• [EXERCISE REQUIREMENTS]: Counting only lines that hold "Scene", give the total and nothing more.

══ GIVEN DATA

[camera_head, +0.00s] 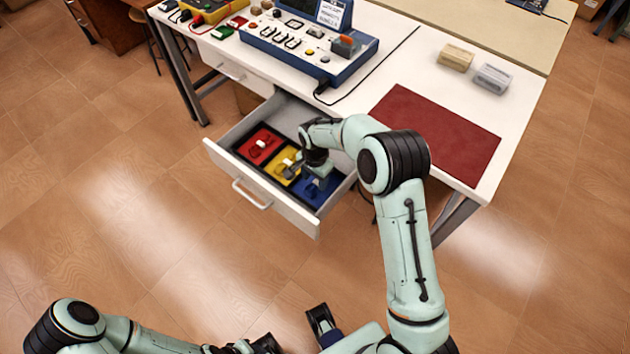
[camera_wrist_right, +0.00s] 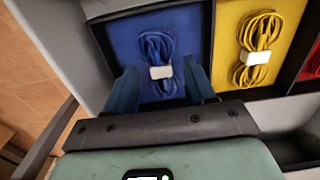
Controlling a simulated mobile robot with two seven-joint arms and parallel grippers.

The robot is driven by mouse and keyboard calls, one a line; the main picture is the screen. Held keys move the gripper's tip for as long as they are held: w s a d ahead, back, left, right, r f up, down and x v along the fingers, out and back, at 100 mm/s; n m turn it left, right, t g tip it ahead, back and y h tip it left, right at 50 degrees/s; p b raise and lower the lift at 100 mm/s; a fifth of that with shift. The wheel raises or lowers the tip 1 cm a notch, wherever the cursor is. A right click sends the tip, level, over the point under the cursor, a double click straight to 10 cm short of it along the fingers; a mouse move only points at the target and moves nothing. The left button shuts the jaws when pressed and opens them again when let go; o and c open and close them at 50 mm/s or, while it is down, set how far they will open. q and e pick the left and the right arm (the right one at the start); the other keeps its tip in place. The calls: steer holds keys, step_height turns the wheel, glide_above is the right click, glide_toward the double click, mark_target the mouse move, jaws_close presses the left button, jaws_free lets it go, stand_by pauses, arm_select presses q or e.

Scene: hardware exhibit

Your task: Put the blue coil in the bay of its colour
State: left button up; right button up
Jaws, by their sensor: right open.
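The blue coil (camera_wrist_right: 157,62), a bundle of blue cable with a white band, lies on the blue floor of the blue bay (camera_wrist_right: 122,40) in the right wrist view. In the head view the blue bay (camera_head: 327,190) is at the near right end of the open drawer, partly hidden by my right arm. My right gripper (camera_wrist_right: 160,72) is open over the blue bay, one finger on each side of the coil, with nothing gripped. It reaches down into the drawer in the head view (camera_head: 312,182). My left gripper (camera_head: 262,345) is at the bottom edge, its jaws unclear.
The yellow bay (camera_wrist_right: 285,15) holds a yellow coil (camera_wrist_right: 258,45); the red bay (camera_head: 247,147) also holds a coil. The drawer's front wall (camera_head: 257,193) and side walls surround them. On the white desk are a blue control panel (camera_head: 300,50), a red mat (camera_head: 435,130) and two small blocks.

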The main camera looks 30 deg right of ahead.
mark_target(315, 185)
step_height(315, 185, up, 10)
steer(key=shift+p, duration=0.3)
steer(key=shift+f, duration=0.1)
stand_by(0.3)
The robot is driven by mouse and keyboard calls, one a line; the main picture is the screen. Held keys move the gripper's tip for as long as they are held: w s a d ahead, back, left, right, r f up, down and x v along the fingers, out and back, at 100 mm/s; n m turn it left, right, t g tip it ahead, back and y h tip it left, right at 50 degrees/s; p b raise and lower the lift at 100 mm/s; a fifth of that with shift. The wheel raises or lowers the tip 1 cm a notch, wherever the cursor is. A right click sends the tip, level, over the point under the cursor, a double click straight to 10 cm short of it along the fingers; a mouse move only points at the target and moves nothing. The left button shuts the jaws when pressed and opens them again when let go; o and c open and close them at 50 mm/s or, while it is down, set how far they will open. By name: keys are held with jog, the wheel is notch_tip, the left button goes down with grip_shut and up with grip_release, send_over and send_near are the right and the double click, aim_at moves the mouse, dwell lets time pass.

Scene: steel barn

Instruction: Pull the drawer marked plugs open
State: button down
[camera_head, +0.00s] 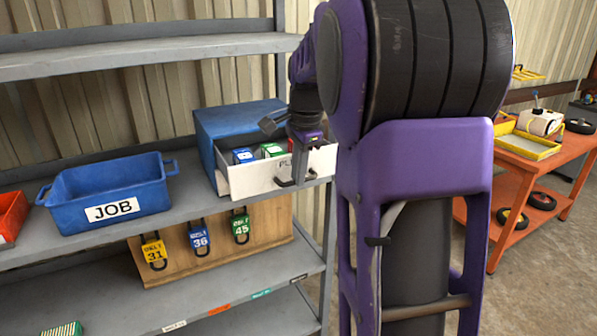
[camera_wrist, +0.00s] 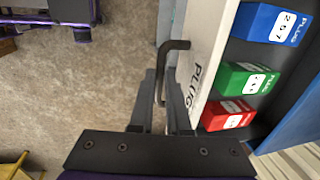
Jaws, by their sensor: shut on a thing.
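The drawer marked PLUGS (camera_head: 250,182) has a white front and is pulled out of a blue cabinet (camera_head: 236,121) on the grey shelf. Its label shows only in part in the head view. Blue (camera_wrist: 270,22), green (camera_wrist: 245,78) and red (camera_wrist: 227,115) boxes lie inside it. A dark bar handle (camera_wrist: 172,62) stands out from the drawer front (camera_wrist: 207,62). My gripper (camera_head: 296,176) is at this handle, with its fingers (camera_wrist: 167,98) on either side of the bar and shut on it. My arm hides part of the drawer's right side in the head view.
A blue JOB bin (camera_head: 110,190) stands left of the cabinet, with a red bin (camera_head: 10,215) at the left edge. Tagged padlocks hang on a wooden board (camera_head: 270,225) below. An orange table (camera_head: 530,150) is at the right. Concrete floor lies open before the shelf.

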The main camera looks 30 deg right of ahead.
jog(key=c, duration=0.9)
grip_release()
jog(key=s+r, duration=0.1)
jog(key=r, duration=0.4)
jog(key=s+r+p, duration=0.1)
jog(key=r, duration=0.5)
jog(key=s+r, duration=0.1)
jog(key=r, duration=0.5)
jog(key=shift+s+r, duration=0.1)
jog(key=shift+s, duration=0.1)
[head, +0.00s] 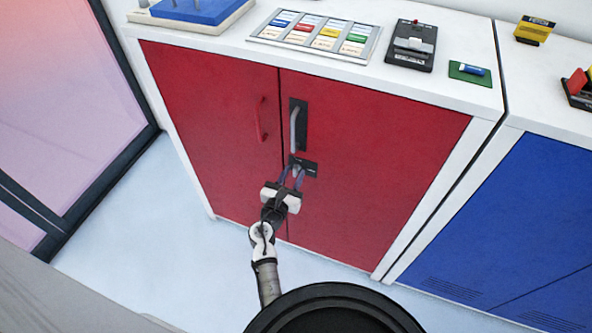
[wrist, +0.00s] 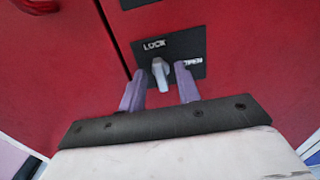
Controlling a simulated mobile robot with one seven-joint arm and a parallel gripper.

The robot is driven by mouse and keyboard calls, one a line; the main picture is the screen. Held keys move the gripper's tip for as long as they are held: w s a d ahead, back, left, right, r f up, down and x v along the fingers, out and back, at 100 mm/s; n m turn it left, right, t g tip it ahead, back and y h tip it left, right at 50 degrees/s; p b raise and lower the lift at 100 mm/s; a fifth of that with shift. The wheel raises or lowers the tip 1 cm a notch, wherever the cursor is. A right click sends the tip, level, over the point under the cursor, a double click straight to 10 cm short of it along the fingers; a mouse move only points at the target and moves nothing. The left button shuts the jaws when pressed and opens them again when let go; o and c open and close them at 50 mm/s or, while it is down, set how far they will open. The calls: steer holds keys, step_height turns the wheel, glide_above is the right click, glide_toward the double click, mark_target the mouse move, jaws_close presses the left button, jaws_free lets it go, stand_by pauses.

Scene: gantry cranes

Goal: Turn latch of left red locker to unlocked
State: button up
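The red locker (head: 375,150) has two shut doors. Its black latch plate (head: 308,167) is on the right door near the seam, and it also shows in the wrist view (wrist: 190,47). A grey latch knob (wrist: 160,73) stands upright below the word LOCK; a second label at the right of the plate is too small to read surely. My gripper (head: 292,171) is in front of the plate. Its two purple fingers (wrist: 160,78) are open, one on each side of the knob, with gaps visible. Whether the tips touch the plate I cannot tell.
A grey handle (head: 298,128) on a black plate is above the latch. A red handle (head: 262,119) is on the left door. A blue locker (head: 530,210) stands at the right. Several items lie on the white top, including a card tray (head: 316,37). Floor is clear at left.

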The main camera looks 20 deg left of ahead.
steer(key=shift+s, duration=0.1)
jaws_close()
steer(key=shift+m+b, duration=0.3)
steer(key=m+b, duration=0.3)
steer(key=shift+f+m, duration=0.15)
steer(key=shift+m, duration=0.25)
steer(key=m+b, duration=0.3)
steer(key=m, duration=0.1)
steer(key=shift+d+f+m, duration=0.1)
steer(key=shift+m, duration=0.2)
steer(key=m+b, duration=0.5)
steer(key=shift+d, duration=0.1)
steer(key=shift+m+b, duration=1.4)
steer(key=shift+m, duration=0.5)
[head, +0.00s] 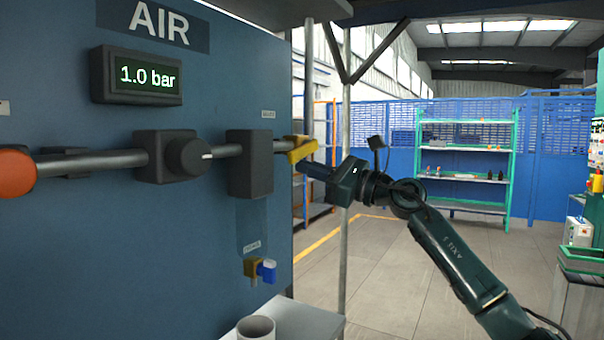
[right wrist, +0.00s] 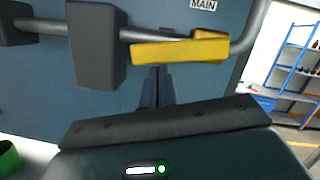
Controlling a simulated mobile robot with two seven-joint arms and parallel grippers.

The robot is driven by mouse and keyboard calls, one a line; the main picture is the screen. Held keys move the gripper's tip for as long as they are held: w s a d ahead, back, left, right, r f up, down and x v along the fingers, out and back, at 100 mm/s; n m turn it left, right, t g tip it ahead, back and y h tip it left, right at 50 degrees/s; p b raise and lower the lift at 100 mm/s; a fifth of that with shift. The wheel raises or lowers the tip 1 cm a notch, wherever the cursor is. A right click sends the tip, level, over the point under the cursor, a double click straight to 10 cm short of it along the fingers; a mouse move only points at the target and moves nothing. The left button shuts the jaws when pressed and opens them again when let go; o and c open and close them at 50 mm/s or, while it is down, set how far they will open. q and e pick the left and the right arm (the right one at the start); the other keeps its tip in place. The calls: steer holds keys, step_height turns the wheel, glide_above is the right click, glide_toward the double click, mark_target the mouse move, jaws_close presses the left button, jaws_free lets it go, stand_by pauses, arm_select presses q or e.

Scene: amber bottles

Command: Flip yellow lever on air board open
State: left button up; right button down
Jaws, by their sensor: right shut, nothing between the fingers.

════

• [SOLUTION FOR THIS PROBLEM]: 4